Output exactly the lines that run from the line containing "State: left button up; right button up" through the line containing "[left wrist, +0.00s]", with both ends included.

**** Information shown

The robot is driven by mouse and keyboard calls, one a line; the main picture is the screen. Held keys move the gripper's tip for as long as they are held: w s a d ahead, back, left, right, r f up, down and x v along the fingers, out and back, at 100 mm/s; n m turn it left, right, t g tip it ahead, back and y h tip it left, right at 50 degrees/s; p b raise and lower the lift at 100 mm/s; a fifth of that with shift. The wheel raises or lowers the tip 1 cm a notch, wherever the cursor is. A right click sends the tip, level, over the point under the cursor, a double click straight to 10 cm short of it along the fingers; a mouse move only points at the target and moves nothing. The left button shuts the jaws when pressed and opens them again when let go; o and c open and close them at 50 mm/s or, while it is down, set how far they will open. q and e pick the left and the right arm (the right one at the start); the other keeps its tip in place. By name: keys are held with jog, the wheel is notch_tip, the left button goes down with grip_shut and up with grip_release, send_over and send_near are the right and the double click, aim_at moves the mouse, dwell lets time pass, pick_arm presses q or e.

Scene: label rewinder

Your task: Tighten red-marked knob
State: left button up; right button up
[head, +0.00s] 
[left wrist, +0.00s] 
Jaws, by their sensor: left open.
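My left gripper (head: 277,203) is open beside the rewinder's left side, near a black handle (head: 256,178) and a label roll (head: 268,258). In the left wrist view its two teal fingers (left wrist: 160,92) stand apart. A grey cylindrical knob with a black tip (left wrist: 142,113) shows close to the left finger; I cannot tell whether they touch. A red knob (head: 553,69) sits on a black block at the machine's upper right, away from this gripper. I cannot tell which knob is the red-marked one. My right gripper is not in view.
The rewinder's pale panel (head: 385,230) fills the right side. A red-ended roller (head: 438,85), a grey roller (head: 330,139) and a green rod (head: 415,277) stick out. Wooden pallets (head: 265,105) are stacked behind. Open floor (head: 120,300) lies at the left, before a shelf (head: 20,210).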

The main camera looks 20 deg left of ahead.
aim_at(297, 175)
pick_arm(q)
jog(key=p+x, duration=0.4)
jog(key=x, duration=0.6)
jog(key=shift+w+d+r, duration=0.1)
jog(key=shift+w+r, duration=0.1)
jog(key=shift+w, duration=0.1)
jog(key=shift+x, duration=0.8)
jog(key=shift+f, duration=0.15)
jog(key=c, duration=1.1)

********

• _Written answer_
State: left button up; right button up
[head, +0.00s] 
[left wrist, +0.00s] 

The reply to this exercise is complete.